One of my fellow YVR Bloggers about to do the WTF Jump. Photo Credit: James Chung at

One of my fellow YVR Bloggers about to do the WTF Jump.
Photo Credit: James Chung at

My experience at Wild Play was definitely memorable.  I had a great time, challenged myself, made some new friends, and had a whole lot of fun.  I can’t wait until I can come back again.  Hmmm, who knows? Perhaps I’ll set a new record time to complete the course!

The bottom line:

Where is it?: 23485 Fern Crescent, Maple Ridge, BC

How much is it?: Monkido: Classic – $42.99, Buddy – $35.99 each, and Kids – $22.99 WTF Jump: Single jump – $19.99, Add-on – $14.99

What are their hours?: Changes seasonally.  For September they are open Thursday & Friday from 12 to 4 and Saturday & Sunday from 10 to 4.  Wild Play Maple Ridge closes on November 2.  Check the website for more detailed info.

What should I bring?: A water bottle, change for a locker, a small wallet, a snack for post-Monkido, and possibly a camera if you aren’t worried about the possibility of dropping it!  Make sure to wear comfortable, weather-appropriate clothing, good shoes, and, if you can, a small fanny pack like this one.  You won’t be able to wear a backpack or purse while doing the course, so don’t plan on taking a lot of stuff with you!

Who is this good for?: Anyone, 7 and older! Wild Play offers a kids course, a partnered course, and the adult Monkido course.

2 thoughts on “Can You Do the Monkido too?

  1. Wow this is in my neighborhood! I see it all the time, but, I’ve never tried it. I should give it a try with my adult kids or maybe my niece and nephew. I’m curious your first name sounds very Finnish, are you by chance? I am! Just popped over because I was checking out Scratch Mommy.

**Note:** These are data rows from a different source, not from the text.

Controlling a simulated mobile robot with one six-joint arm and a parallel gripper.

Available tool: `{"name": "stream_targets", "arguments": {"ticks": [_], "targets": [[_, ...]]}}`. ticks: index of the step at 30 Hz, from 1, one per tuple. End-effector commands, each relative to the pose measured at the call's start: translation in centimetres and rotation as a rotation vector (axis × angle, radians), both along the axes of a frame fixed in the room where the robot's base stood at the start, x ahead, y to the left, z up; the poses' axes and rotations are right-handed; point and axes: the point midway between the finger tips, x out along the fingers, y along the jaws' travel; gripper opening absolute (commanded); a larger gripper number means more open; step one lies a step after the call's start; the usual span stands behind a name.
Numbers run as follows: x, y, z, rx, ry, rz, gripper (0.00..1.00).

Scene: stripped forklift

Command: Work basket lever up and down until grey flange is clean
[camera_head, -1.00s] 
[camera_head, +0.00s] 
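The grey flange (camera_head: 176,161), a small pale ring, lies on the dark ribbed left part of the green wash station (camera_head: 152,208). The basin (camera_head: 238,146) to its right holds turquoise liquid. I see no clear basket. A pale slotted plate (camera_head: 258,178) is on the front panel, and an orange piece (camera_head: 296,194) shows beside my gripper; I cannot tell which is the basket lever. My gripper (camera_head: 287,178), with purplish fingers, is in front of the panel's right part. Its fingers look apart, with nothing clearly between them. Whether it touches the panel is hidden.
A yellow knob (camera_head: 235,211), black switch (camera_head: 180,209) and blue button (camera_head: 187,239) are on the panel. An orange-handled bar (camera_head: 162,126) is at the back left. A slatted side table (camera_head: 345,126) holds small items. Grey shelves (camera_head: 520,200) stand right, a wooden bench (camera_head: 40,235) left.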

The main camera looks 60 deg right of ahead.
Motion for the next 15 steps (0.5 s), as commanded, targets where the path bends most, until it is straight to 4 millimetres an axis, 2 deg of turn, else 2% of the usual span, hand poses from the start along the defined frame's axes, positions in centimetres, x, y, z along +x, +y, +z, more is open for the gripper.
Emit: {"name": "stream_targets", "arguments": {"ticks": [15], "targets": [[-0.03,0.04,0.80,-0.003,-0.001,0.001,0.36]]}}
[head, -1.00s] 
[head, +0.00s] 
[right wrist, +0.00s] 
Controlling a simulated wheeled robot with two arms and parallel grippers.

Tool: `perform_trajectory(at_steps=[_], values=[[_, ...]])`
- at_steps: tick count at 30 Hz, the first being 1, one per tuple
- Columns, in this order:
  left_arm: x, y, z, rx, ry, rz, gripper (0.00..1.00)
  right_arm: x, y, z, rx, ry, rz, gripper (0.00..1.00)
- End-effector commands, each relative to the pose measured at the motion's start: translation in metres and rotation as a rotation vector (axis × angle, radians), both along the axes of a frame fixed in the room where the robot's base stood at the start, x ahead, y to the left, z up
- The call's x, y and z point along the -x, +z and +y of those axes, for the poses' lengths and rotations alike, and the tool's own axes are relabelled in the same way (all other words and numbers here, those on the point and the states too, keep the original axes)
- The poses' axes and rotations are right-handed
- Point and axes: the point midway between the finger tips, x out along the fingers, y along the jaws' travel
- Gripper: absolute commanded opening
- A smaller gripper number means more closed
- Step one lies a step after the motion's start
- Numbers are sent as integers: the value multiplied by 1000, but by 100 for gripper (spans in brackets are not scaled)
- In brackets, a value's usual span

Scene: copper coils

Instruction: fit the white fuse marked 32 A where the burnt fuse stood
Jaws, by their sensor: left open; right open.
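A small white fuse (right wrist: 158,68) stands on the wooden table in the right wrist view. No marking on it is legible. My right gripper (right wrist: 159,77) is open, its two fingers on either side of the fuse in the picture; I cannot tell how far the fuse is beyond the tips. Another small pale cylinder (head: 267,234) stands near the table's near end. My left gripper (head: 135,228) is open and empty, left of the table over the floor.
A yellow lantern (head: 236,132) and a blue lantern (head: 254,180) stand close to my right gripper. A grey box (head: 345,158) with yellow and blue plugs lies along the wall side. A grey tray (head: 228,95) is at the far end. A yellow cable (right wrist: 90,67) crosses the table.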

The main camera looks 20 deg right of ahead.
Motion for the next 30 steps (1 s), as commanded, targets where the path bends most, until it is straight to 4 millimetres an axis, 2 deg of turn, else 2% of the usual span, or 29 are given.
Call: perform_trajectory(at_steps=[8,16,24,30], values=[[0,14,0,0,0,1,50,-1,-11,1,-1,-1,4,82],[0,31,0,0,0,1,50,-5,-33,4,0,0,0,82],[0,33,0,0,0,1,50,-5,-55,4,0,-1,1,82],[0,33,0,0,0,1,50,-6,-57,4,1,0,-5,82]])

    • Hi Anneli! You should definitely try this out! It was such a great experience, I’m sure your kids or niece and nephew would love it! I’m not Finnish, I actually have an Indian background! I actually have been told that my name sounds Finnish once before. I love your name…and it’s funny because I actually thought your name was Indian! 🙂 I wonder if Hindi and Finnish have any other similarities!
      Thanks for stopping by, I appreciate the support!